La experiencia más dura

“Esta es la experiencia más dura que he tenido que enfrentar como padre”, confiesa Leodan Pineda, un padre soltero de 32 años que viaja con su hija de 12. “Nos ha pasado de todo, nos han intentado secuestrar, asaltar, nos hemos enfermado mucho”, relata Pineda, mientras el autobús atraviesa Hermosillo, la capital de Sonora. “Espero llegar a un país próspero, dónde no haya hambre ni tanta miseria y donde mi hija pueda estudiar”, afirma Pineda, mientras El Negro acuerda una parada en una gasolinera para que el grupo consiga comida y vaya al baño.

El combustible del éxodo son tamales, sopas instantáneas, galletas, pizza congelada y Coca Cola. Voluntarios de la Cruz Roja también les han dado sándwiches. Cada quien ve por sí mismo, aunque a veces alguien extiende la mano para compartir una bolsa de frituras, una botella o un cigarro a un costado del camino. Y mientras los niños buscan distracciones, los adultos empiezan a planear lo que viene.

“Mi primera opción es buscar el apoyo de Estados Unidos, la segunda es Tijuana porque dicen que hay mucho trabajo, la única que no es opción es regresar”, asegura Pineda. “No, a mí no me interesa ningún papel, voy a ver la forma de cruzar por mi cuenta, me gustaría llegar a Virginia y mandar dinero a mi mamá y mis hermanas en Honduras”, dice en cambio Merlín Hernández, de 26 años. “En esta caravana se definen muchas cosas, si logramos pasar, estoy seguro de que habrá más caravanas en el futuro y si no lo logramos, pues no”, agrega Hernández.

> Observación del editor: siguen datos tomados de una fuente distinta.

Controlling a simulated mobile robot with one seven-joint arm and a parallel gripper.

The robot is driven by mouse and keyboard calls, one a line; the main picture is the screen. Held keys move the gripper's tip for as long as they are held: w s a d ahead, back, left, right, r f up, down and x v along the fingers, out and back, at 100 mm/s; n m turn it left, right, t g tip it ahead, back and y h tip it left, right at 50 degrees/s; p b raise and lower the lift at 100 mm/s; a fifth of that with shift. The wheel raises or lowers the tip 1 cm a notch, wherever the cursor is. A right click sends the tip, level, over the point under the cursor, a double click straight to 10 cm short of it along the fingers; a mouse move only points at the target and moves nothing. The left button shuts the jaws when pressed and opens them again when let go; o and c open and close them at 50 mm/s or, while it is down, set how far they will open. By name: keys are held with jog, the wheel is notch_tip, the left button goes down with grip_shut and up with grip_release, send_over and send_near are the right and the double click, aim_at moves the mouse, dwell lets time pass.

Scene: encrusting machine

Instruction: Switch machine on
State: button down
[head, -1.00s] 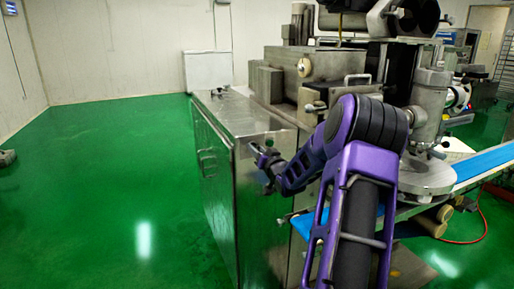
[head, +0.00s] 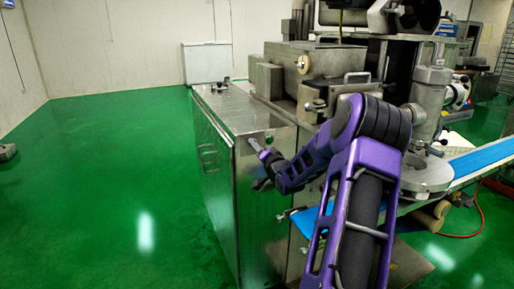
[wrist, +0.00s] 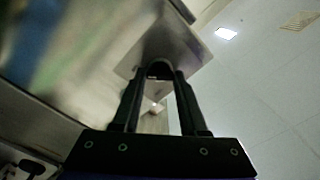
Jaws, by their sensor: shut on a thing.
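The steel machine (head: 262,210) stands at the centre right of the head view, with a cabinet front and a flat top. My gripper (head: 254,145) is at the upper part of the cabinet's near face, close to its corner. In the wrist view my gripper (wrist: 158,76) has its two dark fingers closing toward each other around a small dark part (wrist: 158,70) in front of a shiny metal plate (wrist: 135,68). The gripper is shut on this part, which looks like a switch knob. The fingers hide most of it, and its setting cannot be read.
A blue conveyor belt (head: 490,157) and rollers (head: 432,218) lie to the right, with a red hose (head: 478,225) on the floor. Open green floor (head: 110,190) lies to the left. A white box (head: 207,62) stands by the back wall.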

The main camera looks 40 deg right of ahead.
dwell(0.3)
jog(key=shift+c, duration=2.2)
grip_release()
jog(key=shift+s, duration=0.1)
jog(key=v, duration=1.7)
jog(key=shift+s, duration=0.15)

Y mientras 6.000 personas se apresuran a llegar a Tijuana esta semana, unos 1.200 centroamericanos del segundo contingente más nutrido ya descansan en Ciudad de México. Las oleadas avanzan al paso que se suceden las ciudades: Santa Ana, Caborca, Altar, Sonoyta y así, una tras otra. “¡Esperen, falta uno, falta Julio el bullicioso!”, ruge el autobús antes de que llegue el aludido, que se ha quedado sin aliento para alcanzar el bus.

Cae el atardecer y el cielo tiñe el desierto sonorense de rojo y con la noche viene el frío. La temperatura cae hasta los ocho grados, las parejas se abrazan, los niños se agazapan junto a sus padres y quiénes viajan solos sacan los abrigos, los gorros y las bufandas. Hace apenas un par de horas, las ventanas estaban abiertas de par en par y el termómetro marcaba los 25 grados. El aire se cuela por las rendijas del camión y cala hasta los huesos. “Está helando, madre mía”, resume Silvia López, de 37 años. “Es un concierto a varias toses”, bromea Karina, ante el vendaval de estornudos y gargantas afónicas que se apoderan del autobús.

Cuando todo está oscuro, las cabezas caen rendidas sobre los asientos y se entierran bajo las cobijas. Los que tienen insomnio son los más ruidosos. “¡Fúmele, fúmele banda!”. “¡Bara, bara, viajes a Estados Unidos!”. Hay gritos, albures y bromas. Otros cantan. Aunque, al final, ceden y donde hasta hace poco era un escándalo en cuatro ruedas, ahora se viven silencios largos. Todos sueñan.

“¿Ese es el muro?”, se pregunta Hernández tras pasar un retén militar en San Luis Río Colorado y ver el cerco que separa a Sonora de Arizona, en el lado estadounidense. Es casi la medianoche, van casi 19 horas de camino. La frontera con Estados Unidos empieza a ser visible tras un mes de travesía y expectativas. “Ya nos vamos arrimando al sueño, ¿verdad?”, dice Pineda emocionado.

El autobús avanza durante cuatro horas más y se detiene de forma súbita. “¿Ya llegamos, aquí es Tijuana?”, pregunta Hernández. “Esta es la última caseta [peaje] antes de entrar, me dijeron que los dejara aquí, pero sabe Dios que siga después”, dice el chófer Lara, que ha parado la marcha a unos 20 kilómetros del centro de Playas de Tijuana, donde se concentra la mayoría de los al menos 1.000 centroamericanos que han llegado primero. Este jueves serán 800 más. “No sé cómo nos vaya, solo Dios sabe, pero ya estamos aquí”, dice esperanzado Reyes antes del amanecer, a las puertas de Estados Unidos.